On arrival I went to the Ranger Station to see whether the
shop sold ice here and – guess what – they’ve closed the shop and turned it
into a Visitor’s Centre!
So despite our information from friends there is no shop, no ice cream and, more importantly, NO ICE. I found a tap at the boat ramp that I used to get some water. It’s got one of those anti-vandal taps on it, but the one next to it is just connected to the reticulation, so I undid that one to fill my jerry cans. It took three trips to fill the water tank, and I’ll have to return tomorrow morning to refill the jerry cans so we’ve got some spare. Tomorrow we’re going to travel down the Port to the site of the Victoria ruins – a settlement that was set up in 1838 and deserted again in 1849. There is also a resort on the opposite side of the bay from the Ranger Station which we’ll visit – maybe they can give us some ice.
31 August 2013
Port Essington (bay north off Reef Point) to Coral Bay 11o 11.4704S 132o
3.311E
Rather than spend the day walking in the heat through the
ruins of the Victoria settlement we finished off the water runs. The lack of
refrigeration is finally getting to us. We’ve started planning to make the run
to Darwin and a cold drink. We went back up to the ranger station and looked at
the photos of the ruins instead. Finally saw a couple of cane toads…
The Mustang spent the trip across the bay on watch at the
bow talking to the dolphins that led us into this very nice anchorage.
The seven spirit resort looks really well kept. We went for
a walk through to let them know to expect two more for dinner in the restaurant
but couldn’t find anyone. The bay we are anchored in is one of the most scenic
we’ve been in so far.
Well, we went back into the resort before sunset and the
only staff we could find were these guys cutting the lawn.
We waited for an hour on the front deck overlooking the bay.
It began to dawn on the Mustang that she wasn’t going to get her ice cream fix.

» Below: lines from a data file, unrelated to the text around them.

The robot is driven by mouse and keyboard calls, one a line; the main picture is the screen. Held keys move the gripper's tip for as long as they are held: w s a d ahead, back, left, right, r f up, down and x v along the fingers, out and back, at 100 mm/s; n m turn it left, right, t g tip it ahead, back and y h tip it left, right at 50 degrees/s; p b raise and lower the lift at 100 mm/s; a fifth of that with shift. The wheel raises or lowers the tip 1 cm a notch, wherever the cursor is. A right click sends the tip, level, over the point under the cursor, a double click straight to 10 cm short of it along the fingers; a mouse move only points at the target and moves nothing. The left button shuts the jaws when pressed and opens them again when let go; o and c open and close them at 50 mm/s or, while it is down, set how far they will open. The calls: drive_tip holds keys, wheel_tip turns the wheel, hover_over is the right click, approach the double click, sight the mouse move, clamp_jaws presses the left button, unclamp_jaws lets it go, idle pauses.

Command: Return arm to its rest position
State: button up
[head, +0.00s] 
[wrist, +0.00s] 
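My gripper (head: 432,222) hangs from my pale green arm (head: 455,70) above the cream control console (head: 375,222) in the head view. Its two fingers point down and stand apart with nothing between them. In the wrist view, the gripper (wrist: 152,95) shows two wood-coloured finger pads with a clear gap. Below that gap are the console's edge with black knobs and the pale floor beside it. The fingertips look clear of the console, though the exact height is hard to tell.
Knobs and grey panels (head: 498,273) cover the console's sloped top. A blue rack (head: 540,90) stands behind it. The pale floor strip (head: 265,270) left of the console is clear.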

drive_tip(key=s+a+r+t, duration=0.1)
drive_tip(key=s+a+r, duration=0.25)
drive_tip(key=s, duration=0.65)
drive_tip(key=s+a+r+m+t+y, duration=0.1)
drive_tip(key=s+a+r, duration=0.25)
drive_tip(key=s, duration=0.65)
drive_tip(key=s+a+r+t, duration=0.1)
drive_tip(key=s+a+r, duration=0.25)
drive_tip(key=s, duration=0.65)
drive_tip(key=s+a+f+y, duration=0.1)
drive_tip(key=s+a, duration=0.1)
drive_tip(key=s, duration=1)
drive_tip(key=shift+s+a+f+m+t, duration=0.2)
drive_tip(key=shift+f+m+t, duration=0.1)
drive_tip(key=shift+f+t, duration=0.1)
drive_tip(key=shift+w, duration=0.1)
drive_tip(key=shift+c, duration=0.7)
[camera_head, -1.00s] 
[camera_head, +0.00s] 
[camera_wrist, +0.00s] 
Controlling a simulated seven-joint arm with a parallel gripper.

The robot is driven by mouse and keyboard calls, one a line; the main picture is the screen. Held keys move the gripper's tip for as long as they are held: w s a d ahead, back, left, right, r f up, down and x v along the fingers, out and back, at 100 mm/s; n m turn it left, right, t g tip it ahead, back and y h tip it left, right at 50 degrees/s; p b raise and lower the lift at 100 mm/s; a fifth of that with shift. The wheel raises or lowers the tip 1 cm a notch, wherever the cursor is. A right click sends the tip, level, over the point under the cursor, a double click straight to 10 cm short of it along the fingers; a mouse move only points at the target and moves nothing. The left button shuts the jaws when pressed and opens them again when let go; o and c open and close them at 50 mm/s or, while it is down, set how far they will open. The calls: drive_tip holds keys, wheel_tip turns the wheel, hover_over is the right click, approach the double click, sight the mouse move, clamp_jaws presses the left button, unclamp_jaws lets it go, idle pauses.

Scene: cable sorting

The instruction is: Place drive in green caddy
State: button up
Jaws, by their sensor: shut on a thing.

So it was back to the boat for pizza. Pizza is our standby
meal. Salami doesn’t need refrigeration although the cheese is becoming
dubious.
1st September 2013
The staff for the resort came back late last night. As they
had no visitors they had taken the newer staff to the ruins for a bit of a
familiarization. If we had got in earlier we could have gone with them. Anyway
we’ve moved around and anchored in front of the resort and have ordered lunch
over the radio. Steak and salad for me (red meat, drool, drool…) and of course
ice cream for the Mustang. She’s had a special BM this morning to make room. Don’t ask her what the stick is for – she
won’t tell you.
Had lunch with a great view at the resort. The steak was seriously thick and excellently
cooked. The salad was coleslaw, but it
satisfied our need for vegetables, in company with the French fried chips.
The price is right – only $30 per person. But you have to add $10 per person for the
ice cream sundaes. They were worth it
though. I had two spoonsful and the
Mustang cleaned up the rest.
The staff have invited us back for dinner tonight, and even
though it’s just a barbecue, we accepted anyway. A really great resort. It's been going for over twenty years but the new owners have really bought it up too scratch in the last three years. Yachties are welcolme and they even have a pontoon with water that we could have tied up to if I hadn't of lugged it from the beach the day before.
Enjoyed our little luxury stop here that I am going to include the resorts on the Kimberley coast in the planning for next year. The Mustang reckons the title for the book will be "The cashed up bogun's tour of the Kimberley."
Enjoyed our little luxury stop here that I am going to include the resorts on the Kimberley coast in the planning for next year. The Mustang reckons the title for the book will be "The cashed up bogun's tour of the Kimberley."